* **Recorded information**:
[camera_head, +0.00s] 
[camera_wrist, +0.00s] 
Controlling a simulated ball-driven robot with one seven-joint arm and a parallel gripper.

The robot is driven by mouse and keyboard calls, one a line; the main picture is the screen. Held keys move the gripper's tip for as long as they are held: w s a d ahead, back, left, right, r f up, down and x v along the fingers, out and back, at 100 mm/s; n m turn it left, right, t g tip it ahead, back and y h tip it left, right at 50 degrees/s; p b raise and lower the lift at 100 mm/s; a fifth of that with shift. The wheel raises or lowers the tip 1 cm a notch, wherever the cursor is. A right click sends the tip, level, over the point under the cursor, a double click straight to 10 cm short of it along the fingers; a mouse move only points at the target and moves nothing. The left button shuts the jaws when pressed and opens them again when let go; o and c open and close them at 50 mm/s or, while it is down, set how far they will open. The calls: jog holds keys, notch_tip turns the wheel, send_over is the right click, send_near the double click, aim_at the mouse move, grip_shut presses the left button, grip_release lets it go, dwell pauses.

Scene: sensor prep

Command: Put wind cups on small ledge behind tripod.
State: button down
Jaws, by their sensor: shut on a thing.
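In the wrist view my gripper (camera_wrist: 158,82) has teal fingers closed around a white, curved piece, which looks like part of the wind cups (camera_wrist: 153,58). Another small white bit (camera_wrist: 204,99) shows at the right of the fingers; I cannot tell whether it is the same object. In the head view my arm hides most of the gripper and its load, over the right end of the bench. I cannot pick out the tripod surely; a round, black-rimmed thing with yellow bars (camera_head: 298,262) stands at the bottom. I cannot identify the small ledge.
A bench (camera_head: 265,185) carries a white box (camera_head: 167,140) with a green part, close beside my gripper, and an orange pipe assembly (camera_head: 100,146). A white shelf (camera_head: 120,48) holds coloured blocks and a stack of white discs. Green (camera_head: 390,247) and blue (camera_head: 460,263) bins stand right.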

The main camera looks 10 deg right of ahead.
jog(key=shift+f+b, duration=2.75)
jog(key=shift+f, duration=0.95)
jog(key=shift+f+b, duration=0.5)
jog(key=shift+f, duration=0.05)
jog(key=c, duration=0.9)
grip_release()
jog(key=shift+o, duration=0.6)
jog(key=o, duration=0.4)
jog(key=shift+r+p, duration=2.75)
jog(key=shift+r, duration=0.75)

* **Task statement**: In the material above, find each line that contains the word "driven", and select it.

* **Worked solution**:
Controlling a simulated ball-driven robot with one seven-joint arm and a parallel gripper.
The robot is driven by mouse and keyboard calls, one a line; the main picture is the screen. Held keys move the gripper's tip for as long as they are held: w s a d ahead, back, left, right, r f up, down and x v along the fingers, out and back, at 100 mm/s; n m turn it left, right, t g tip it ahead, back and y h tip it left, right at 50 degrees/s; p b raise and lower the lift at 100 mm/s; a fifth of that with shift. The wheel raises or lowers the tip 1 cm a notch, wherever the cursor is. A right click sends the tip, level, over the point under the cursor, a double click straight to 10 cm short of it along the fingers; a mouse move only points at the target and moves nothing. The left button shuts the jaws when pressed and opens them again when let go; o and c open and close them at 50 mm/s or, while it is down, set how far they will open. The calls: jog holds keys, notch_tip turns the wheel, send_over is the right click, send_near the double click, aim_at the mouse move, grip_shut presses the left button, grip_release lets it go, dwell pauses.

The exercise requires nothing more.